DATA SEGMENT:
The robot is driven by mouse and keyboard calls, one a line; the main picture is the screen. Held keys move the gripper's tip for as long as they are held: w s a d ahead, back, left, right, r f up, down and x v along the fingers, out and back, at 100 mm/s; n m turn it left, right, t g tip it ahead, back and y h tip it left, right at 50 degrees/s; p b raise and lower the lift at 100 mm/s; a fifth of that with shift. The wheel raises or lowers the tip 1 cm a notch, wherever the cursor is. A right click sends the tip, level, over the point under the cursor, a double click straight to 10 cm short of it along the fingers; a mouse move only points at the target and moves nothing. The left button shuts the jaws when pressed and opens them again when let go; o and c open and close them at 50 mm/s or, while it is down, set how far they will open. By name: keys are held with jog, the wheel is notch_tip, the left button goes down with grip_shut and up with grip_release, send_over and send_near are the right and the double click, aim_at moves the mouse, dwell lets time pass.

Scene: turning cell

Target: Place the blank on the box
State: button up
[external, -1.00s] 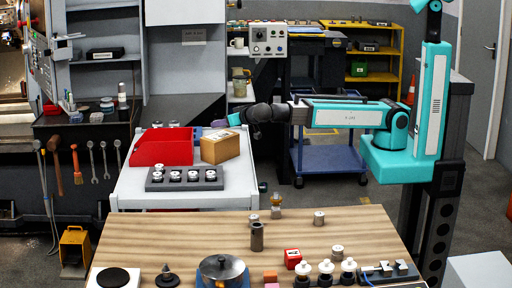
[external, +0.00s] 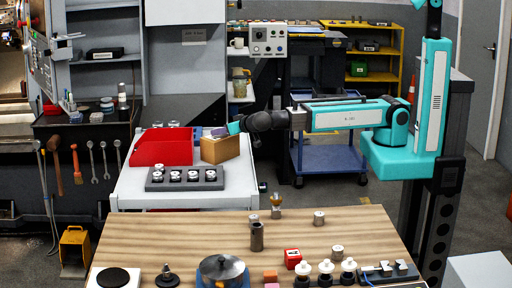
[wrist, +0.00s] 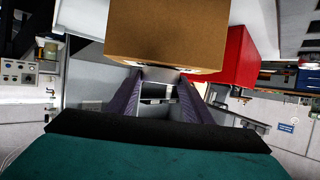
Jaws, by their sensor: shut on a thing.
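The brown box (external: 222,149) stands on the white cart, right of the red bin. It also shows large in the wrist view (wrist: 165,35). My gripper (external: 220,132) is at the box's top, pointing left. In the wrist view its two purple-grey fingers (wrist: 157,76) are shut on the blank (wrist: 158,70), a small grey metallic piece seen only in part between the tips, right by the box. In the external view I cannot make out the blank, and I cannot tell whether it touches the box.
The red bin (external: 165,148) is close left of the box. A dark tray (external: 157,185) with several pieces lies in front on the cart (external: 240,182). The wooden table (external: 180,228) nearer the camera holds several metal parts and a pot (external: 222,270).

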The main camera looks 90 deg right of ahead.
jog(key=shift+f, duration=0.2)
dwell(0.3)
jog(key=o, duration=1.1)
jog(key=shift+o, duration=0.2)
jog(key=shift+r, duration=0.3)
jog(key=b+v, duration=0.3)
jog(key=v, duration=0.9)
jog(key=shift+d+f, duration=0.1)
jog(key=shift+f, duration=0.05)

WRITTEN REQUEST: Go through the material line by line. Show each line that contains the string "button".

FULL OUTPUT:
The robot is driven by mouse and keyboard calls, one a line; the main picture is the screen. Held keys move the gripper's tip for as long as they are held: w s a d ahead, back, left, right, r f up, down and x v along the fingers, out and back, at 100 mm/s; n m turn it left, right, t g tip it ahead, back and y h tip it left, right at 50 degrees/s; p b raise and lower the lift at 100 mm/s; a fifth of that with shift. The wheel raises or lowers the tip 1 cm a notch, wherever the cursor is. A right click sends the tip, level, over the point under the cursor, a double click straight to 10 cm short of it along the fingers; a mouse move only points at the target and moves nothing. The left button shuts the jaws when pressed and opens them again when let go; o and c open and close them at 50 mm/s or, while it is down, set how far they will open. By name: keys are held with jog, the wheel is notch_tip, the left button goes down with grip_shut and up with grip_release, send_over and send_near are the right and the double click, aim_at moves the mouse, dwell lets time pass.
State: button up

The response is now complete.